■ Stated task:
All lines featuring the string "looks" are to be listed.

(Records)
'''

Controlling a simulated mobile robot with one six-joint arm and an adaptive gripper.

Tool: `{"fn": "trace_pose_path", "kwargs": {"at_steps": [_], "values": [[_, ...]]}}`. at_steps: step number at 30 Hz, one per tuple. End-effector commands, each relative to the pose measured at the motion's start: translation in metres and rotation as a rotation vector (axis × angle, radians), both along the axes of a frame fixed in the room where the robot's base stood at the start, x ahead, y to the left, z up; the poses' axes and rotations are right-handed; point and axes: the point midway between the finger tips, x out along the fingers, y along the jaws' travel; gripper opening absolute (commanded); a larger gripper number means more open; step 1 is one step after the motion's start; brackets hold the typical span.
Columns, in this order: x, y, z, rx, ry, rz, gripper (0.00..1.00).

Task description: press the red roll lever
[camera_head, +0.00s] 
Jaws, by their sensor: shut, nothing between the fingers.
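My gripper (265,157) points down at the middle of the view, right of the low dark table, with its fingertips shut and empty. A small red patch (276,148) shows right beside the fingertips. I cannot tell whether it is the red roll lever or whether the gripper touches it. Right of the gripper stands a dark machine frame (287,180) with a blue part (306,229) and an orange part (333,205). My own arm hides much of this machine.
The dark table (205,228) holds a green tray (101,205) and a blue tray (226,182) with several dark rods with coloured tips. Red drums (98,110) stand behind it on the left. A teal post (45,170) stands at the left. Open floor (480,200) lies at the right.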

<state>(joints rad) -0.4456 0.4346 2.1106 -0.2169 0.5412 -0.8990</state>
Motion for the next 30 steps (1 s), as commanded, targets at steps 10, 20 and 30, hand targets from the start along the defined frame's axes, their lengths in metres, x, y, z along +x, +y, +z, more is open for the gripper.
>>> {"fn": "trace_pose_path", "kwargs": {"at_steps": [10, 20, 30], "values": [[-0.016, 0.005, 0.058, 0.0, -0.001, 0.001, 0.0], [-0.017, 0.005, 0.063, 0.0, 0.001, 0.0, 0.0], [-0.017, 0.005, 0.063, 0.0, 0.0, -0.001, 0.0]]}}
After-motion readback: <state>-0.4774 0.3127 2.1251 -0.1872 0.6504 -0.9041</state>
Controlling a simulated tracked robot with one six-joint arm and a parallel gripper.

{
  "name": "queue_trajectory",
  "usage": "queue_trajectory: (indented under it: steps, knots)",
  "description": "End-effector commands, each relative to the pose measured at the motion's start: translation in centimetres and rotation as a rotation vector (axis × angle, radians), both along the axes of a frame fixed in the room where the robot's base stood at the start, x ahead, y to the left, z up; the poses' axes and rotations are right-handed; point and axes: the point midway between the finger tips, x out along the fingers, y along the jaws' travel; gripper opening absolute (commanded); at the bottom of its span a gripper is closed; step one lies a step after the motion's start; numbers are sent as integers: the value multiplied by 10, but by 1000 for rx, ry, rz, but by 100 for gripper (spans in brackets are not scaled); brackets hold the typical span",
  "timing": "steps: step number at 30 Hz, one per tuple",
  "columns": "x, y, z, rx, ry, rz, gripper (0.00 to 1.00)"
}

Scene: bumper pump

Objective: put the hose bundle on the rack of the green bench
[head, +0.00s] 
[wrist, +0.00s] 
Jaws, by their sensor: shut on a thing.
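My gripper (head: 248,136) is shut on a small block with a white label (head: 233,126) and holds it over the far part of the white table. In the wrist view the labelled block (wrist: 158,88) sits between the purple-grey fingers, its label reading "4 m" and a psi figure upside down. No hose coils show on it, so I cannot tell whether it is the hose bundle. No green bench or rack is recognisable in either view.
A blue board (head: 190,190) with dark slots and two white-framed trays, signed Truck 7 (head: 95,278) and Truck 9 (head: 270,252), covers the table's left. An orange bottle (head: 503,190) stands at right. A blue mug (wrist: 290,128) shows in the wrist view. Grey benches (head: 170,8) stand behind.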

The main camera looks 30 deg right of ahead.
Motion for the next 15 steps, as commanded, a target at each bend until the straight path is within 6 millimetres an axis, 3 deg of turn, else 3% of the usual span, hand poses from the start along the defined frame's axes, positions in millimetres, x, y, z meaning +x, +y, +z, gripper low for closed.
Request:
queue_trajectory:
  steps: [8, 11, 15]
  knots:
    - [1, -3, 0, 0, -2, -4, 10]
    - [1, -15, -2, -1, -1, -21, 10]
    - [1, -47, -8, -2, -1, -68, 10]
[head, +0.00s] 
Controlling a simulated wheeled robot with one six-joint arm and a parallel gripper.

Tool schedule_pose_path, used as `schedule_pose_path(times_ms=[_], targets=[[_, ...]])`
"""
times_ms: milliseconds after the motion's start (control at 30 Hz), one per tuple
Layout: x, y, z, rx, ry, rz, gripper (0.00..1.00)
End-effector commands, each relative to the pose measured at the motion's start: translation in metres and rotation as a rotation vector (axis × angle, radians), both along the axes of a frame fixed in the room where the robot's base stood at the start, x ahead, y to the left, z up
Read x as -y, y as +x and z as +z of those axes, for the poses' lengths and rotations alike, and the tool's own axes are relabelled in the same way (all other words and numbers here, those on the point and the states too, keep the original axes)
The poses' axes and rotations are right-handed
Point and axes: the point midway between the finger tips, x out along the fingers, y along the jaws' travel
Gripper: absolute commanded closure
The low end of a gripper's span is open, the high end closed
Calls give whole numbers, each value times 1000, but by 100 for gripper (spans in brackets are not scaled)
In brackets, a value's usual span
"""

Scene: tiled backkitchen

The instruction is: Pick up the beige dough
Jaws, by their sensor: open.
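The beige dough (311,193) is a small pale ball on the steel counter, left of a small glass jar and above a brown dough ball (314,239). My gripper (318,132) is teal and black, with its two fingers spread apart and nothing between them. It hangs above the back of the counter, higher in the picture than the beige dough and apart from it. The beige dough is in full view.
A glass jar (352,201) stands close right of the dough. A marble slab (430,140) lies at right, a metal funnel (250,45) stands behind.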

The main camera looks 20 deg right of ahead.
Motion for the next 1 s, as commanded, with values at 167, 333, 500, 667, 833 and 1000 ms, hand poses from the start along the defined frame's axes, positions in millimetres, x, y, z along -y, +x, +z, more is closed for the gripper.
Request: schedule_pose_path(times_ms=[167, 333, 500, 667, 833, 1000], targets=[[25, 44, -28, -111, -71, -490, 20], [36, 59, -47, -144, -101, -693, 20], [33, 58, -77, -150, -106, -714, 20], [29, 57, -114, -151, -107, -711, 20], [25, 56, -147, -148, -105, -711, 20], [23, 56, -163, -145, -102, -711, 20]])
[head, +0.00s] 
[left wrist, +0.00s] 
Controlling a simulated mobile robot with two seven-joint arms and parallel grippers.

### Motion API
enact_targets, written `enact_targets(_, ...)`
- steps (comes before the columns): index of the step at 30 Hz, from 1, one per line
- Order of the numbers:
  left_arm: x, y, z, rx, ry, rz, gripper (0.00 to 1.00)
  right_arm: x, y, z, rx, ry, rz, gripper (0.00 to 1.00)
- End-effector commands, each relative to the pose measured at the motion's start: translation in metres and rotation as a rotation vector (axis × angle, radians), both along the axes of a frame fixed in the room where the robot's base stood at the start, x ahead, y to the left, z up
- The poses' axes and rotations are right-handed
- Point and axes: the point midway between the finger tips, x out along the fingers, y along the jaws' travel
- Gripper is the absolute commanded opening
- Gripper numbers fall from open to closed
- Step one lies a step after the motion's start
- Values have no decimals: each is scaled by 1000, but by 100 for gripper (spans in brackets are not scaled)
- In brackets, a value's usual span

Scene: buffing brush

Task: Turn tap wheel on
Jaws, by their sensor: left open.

'''

■ Result for this task:
The main camera looks 30 deg right of ahead.
The main camera looks 20 deg right of ahead.

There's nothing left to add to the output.